The candidates in the Nov. 6 special Republican primary are Mike Dugan, a Carrollton general contractor; former House Rep. Bill Hembree, a Winston insurance agent; Jim Naughton, a Carrollton business consultant; and Glenn Richardson, a Hiram attorney and former speaker of the Georgia House.
Also on stage Tuesday night in a forum sponsored by the Carroll County Tea Party was James Camp, a Libertarian candidate from Temple, who qualified to run against the Republican primary winner in the Jan. 8 special general election.
Naughton called the charter school amendment issue a “big question,” saying he is still deciding on it.
“I talked this over with some people Friday and we kind of went round and round on it,” he said. “I support school choice and I think charter schools are a viable option. Are they the whole answer? I don’t know.”
Naughton said he’s talked with people on the local boards of education, people with the state system and numerous business owners.
“I’m still feeling my way on this, to be perfectly frank,” he said. “I think we have a pretty good school system in Carroll, Paulding and Douglas counties. I worry about the money that will be drawn off public schools and I’m still deciding on this.”
Hembree, who resigned his House seat this month to campaign for the Senate, said he fully supports the charter school amendment and he will vote for it, if elected.
“No local funds will be used for state charter schools, that’s in the bill,” Hembree said. “There will be no reduction in state funding for local schools. The local schools can still create charter schools.”
He said charter schools would have to be reviewed by local boards before they are submitted to the state.
“The state role is to provide a checks and balance system,” he said.
Hembree said he believes in public, private, homes and charter schools, and the online option of virtual schools.
“For every kid, there’s different options,” he said. “That’s the way it needs to be. In the state of Georgia, we’re just trying to get those options and make them available.”
Dugan said he favors the charter school amendment because the more options kids have, the more likely they are to avoid being part of the 33 percent who drop out.

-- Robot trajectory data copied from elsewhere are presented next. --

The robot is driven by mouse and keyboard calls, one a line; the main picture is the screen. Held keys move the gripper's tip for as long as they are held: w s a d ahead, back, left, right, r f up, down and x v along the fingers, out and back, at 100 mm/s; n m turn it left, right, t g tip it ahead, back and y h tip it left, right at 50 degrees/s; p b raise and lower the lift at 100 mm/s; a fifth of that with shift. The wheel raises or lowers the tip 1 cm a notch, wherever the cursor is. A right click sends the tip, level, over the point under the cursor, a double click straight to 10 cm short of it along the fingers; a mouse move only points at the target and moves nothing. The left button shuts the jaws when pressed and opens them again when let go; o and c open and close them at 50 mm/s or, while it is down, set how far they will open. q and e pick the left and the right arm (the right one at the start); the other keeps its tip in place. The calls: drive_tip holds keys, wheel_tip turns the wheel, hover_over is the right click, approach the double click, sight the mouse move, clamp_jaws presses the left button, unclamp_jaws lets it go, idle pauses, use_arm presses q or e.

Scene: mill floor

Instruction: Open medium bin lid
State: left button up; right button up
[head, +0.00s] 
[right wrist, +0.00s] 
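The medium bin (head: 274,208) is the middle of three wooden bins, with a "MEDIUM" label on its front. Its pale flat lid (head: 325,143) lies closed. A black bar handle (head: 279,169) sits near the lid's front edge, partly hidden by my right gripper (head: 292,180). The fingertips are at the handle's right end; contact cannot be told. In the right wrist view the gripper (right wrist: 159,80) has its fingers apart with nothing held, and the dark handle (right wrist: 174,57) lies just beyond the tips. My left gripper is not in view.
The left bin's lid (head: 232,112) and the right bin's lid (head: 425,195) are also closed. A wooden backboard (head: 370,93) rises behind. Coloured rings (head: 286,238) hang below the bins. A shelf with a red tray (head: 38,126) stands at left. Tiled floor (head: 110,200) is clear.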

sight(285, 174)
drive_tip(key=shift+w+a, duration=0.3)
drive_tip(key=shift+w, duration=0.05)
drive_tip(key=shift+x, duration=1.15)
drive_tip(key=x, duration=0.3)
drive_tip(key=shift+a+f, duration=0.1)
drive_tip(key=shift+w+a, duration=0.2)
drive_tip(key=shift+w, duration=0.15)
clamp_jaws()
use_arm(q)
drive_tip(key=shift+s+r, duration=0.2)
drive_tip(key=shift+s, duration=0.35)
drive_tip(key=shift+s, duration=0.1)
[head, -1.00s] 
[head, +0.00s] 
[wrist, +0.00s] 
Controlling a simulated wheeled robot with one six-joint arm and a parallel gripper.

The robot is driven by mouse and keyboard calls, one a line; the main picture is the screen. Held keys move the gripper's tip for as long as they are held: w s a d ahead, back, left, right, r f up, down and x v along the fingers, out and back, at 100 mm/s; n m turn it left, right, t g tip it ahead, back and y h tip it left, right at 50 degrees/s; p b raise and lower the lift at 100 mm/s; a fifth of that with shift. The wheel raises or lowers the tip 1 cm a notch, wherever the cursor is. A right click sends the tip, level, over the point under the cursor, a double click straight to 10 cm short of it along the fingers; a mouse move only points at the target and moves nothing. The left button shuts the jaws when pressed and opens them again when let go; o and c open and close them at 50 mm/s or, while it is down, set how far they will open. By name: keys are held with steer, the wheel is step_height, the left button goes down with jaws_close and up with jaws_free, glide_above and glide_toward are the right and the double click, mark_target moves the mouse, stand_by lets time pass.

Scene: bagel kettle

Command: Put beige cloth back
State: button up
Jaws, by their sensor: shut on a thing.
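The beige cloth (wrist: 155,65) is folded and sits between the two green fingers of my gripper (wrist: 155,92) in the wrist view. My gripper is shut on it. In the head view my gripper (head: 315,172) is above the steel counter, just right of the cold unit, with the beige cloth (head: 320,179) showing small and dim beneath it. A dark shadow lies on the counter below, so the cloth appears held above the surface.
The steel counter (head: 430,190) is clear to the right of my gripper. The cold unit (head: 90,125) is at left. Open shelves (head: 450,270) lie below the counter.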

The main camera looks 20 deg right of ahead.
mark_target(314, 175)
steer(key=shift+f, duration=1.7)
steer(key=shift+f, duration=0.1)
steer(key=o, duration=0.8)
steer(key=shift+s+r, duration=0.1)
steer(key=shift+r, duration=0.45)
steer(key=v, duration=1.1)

“One of the things I will tell you,” he said. “When I sat down with the superintendent of Carroll County Schools and school board members in Douglas County, I told them that charter schools are so good because regulations have been removed and they have great flexibility.
“I said, ‘Why don’t you do that with traditional schools?’ If we’re over-regulating traditional schools, at some point they become ineffective.”
Dugan said he’s pro-charter and supports the amendment. He also gave a plug for career academies.
“They’re awesome institutions,” he said. “It’s a hands-on, skill driven learning model. It’s a school where you actually have a job skill when you come out or you can go to the technical college and you’re ready to make an immediate impact.”
Camp said he’s pro-charter schools and pro-school choice, “but I’m kind of on the fence about the amendment.”
“Does it give local control?” he asked, “or does it create a state bureaucracy that will control charter schools?”
Camp said he favors a voucher system in which parents have additional school choice.
“The money in a voucher system follows the child,” he said. “It will apply a free market competition in schools. That will cause schools to strive for excellence.”
Camp added that parents need to take some responsibility for education and took a poke at problem students.
“Educators have to lower their standards of curriculum to engage children who don’t want to be there or interrupt class,” he said. “That causes those who want to learn to miss out on the opportunity. I believe educators should be given control over the classroom so children who want to learn can excell.”
Richardson said he counted three of the other candidates on the fence and said it’s an issue where you can’t be on the fence.
“I intend to vote yes,” he said. “I support every time you give a parent a choice on how to educate their child. I hear cries of educators who say we’re going to take money away from schools. It’s not about money, it’s about kids. Why would you vote against parents starting a charter school?”
He said the General Assembly tried passing a charter school law, but the courts ruled that money couldn’t be given to charter schools without a constitutional amendment.
“It’s not an attack on educators, but a chance to give parents a choice,” he said.
The District 30 seat became vacant Hamrick resigned Sept. 10 to accept a judicial appointment by Gov. Nathan Deal to the Coweta Circuit Superior Court. He filled the court position of Judge William E. Lee, who retired May 1.